O ministro Tiago Brandão Rodrigues lembrou esta semana, no Parlamento, as dificuldades no processo de negociação com as editoras. «Havia um precedente complexo entre o Governo e a APEL [Associação Portuguesa de Editores e Livreiros]», explicou, aludindo ao convénio que permitiu, durante os últimos quatro anos. «Conseguimos que o atual convénio – agora de dois anos –  assegure que não haverá aumentos no primeiro ano e que no segundo o preço esteja indexado à inflação», acrescentou.

Recorde-se, porém, que em março, aquando da divulgação da medida, a APEL alertou para os «graves impactos económicos» que a gratuitidade dos manuais escolares no 1.º ciclo terá para o setor, antecipando a «destruição do tecido livreiro em Portugal». Em comunicado, a associação fez questão de referir também que, durante o processo negocial com o governo, alertou quem de direito para «os graves impactos económicos» que o congelamento dos preços terão no setor do livro.

Agora, com a medida a poucos meses de se tornar real, fonte ligada à APEL alerta também para uma possível promoção da desigualdade social no acesso à educação. «Na verdade, o Governo não está a dar os manuais, está a emprestar os manuais», explica a associação ao SOL, justificando as declarações com  a nota informativa divulgada pelo Governo sobre o tema, na qual o Ministério da Educação lembra que o aluno deve devolver os manuais em bom estado à escola, no final do ano letivo «Até agora, os alunos das famílias mais carenciadas – 30% dos alunos a frequentar o ensino básico e secundário público –  recebiam os livros através da Ação Social Escolar e podiam ficar com eles, quando agora têm que os devolver», refere a mesma fonte, lembrando ainda que «os restantes alunos, cujas famílias têm possibilidade de adquirir os livros, beneficiam desta gratuitidade».

Alargar a outros anos

Com base no aparente desbloqueio entre Governo e editoras, sobre o qual o ministério focou o seu discurso, Tiago Brandão Rodrigues fala no alargamento desta medida a outros anos de escolaridade.

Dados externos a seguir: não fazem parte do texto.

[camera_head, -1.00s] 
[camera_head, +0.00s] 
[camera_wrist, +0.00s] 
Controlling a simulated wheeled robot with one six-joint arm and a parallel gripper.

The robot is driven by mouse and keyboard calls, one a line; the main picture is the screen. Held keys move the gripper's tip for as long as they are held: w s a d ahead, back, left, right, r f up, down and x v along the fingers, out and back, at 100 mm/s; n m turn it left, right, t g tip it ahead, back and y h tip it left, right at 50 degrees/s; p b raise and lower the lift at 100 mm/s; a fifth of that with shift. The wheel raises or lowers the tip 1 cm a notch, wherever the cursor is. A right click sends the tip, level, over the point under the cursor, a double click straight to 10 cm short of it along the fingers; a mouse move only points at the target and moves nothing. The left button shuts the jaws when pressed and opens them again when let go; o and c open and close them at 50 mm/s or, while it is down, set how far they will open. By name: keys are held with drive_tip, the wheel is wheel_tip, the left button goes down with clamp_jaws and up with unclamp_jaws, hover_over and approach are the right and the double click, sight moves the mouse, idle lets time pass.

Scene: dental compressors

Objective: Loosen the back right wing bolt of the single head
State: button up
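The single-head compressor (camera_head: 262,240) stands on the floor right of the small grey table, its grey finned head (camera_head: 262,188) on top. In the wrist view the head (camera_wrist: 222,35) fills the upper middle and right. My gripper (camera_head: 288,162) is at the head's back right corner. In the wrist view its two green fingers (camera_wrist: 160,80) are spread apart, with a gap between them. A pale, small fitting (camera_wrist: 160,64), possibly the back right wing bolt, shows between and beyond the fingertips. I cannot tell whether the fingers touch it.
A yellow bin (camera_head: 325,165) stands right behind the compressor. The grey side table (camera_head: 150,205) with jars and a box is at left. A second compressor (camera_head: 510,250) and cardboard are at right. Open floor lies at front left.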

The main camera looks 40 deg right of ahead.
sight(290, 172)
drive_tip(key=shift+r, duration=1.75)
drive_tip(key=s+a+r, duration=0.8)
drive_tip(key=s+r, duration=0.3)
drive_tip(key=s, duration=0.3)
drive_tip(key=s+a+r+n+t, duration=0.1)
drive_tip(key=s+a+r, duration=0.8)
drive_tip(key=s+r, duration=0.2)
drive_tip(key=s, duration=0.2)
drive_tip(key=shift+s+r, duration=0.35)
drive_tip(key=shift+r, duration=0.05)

Ao SOL, o ministério garante que isso vai acontecer «de forma gradual, durante a presente legislatura». Para o efeito, encontra-se constituído um grupo de trabalho que reúne representantes governamentais e da administração pública da Educação, Economia e Assuntos Parlamentares, bem como do Conselho de Escolas e  associações representativas dos pais e encarregados de educação, autarquias locais e editores e livreiros. Segundo nota enviada pelo ministério, este grupo tem como missão «a definição do programa de aquisição e reutilização de manuais escolares bem como o âmbito e ritmo da sua a implementação».

Gratuitidade não é para todos

Como representante dos diretores de escolas, Filinto Lima aplaude a medida, lamentando apenas a forma «lenta» como vai ser implementada: «Se abranger um novo ano de cada vez, só daqui a 11 anos é que os manuais gratuitos chegam a todos os alunos».

Além disso, e pegando no exemplo da sua cidade, Vila Nova de Gaia, o responsável acredita que, mais do que aliviar os pais, esta é uma medida que vem aliviar as câmaras. «Há muitos anos que são as autarquias quem paga os livros de todo o primeiro ciclo e, mais recentemente, dois dos manuais de quem frequenta o 2.º e 3.º ciclos», explica, lembrando que este é um exemplo replicado um pouco por todo o país.